- Вы считаете себя больше музыкантом или композитором?
- А композитор - не музыкант? Я не считаю себя композитором вообще, то есть человеком, который сочиняет музыку. Композитор - это Вагнер, Сати и т.д. Мы просто пишем музыку, мы конструируем песню. Писать песню - не значит писать музыку. Писать песню - это укладывать слова в формы. Музыка - это нечто более широкое. Поэтому я и вписался в разные театральные и киношные проекты. На афишах написано - "композитор". Я всегда говорю: "Не пишите "композитор", пишите "автор музыки" или "автор музыкального оформления". Они отвечают: "У нас в театре так не пишут". Они считают, что это очень серьезно.
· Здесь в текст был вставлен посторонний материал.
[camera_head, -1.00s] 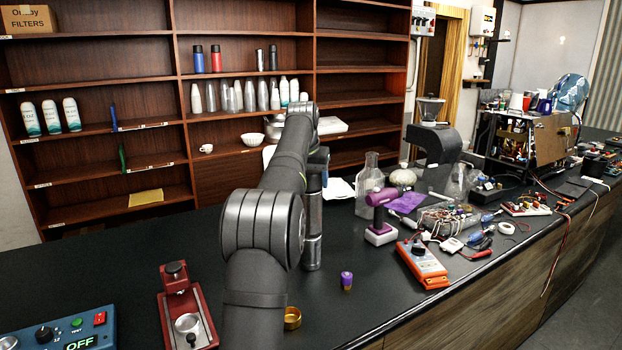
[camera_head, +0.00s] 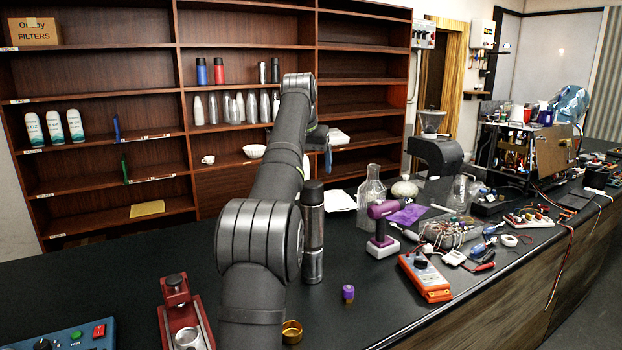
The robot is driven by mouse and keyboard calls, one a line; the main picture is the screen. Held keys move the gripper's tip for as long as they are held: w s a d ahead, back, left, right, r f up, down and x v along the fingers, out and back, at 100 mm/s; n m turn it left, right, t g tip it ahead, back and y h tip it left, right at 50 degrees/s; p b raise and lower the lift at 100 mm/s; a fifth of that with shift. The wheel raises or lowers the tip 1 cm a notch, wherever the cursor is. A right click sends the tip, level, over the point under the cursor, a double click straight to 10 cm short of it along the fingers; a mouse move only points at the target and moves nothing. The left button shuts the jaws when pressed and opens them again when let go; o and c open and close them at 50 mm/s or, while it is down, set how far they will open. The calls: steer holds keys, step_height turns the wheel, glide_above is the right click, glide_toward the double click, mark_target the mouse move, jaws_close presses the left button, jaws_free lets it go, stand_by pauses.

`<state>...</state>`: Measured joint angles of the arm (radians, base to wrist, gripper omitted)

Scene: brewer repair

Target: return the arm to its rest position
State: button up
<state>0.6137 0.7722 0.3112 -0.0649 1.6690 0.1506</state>
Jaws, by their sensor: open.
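My arm (camera_head: 270,190) rises from the bottom middle of the head view and reaches away toward the shelves. My gripper (camera_head: 326,158) shows only in small part at the far end, right of the forearm. It is open, and I see nothing held in it. Most of it is hidden behind the arm. A dark-topped metal flask (camera_head: 313,245) stands upright on the counter just right of my arm. The gripper is above and beyond the flask's top, apart from it in the picture.
The counter left of my arm is mostly clear.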

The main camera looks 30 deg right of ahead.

Тем более, что сейчас в театре не принято писать музыку специально для постановок, обычно некий музыкальный оформитель набирает из классики, эстрадной или джазовой музыки подходящие по настроению фрагменты.
- С режиссером Романом Смирновым вы работаете уже второй раз. Вы считаете себя в этом плане востребованным?
- Второй раз - не значит востребован. Востребован - это значит 15 постановок здесь, 10 в Москве, пара в Новосибирске, где-то еще. Просто у нас есть такой творческий конгломерат с Романом Смирновым и с художником Эмилем Капелюшем.
- Каково писать музыку для классических текстов?
- Я не писал конкретно музыку к Чехову или Гоголю. Я писал музыку для конкретного пространства, которое создает режиссер. Музыка - это то, что наполняет пространство звуком, как минимум. Я же не писал музыку на слова Чехова. Естественно, какие-то эмоции, заданные в ремарках, мы пытались отобразить адекватно. Иногда максимально контрастно - чтобы более радикально выделить моменты, которые Чехов вложил в текст. Не знаю, почему я взялся за это. "Чисто по дружбе". Пришел Роман, с которым мы очень давно дружим. Зная, что до этого у меня были работы в кино, он предложил мне такую авантюру. Мне сначала было очень страшно. Я не знаю театра вообще. Я очень редко ходил в театр, потому что мне не нравилась театральная эстетика - такая патриархальная. Это связано с тем, что в советское время очень трудно было попасть в БДТ или куда-то еще, и приходилось видеть какие-то поделки. Либо мне просто не везло.
- Как теперь изменилось отношение к театру?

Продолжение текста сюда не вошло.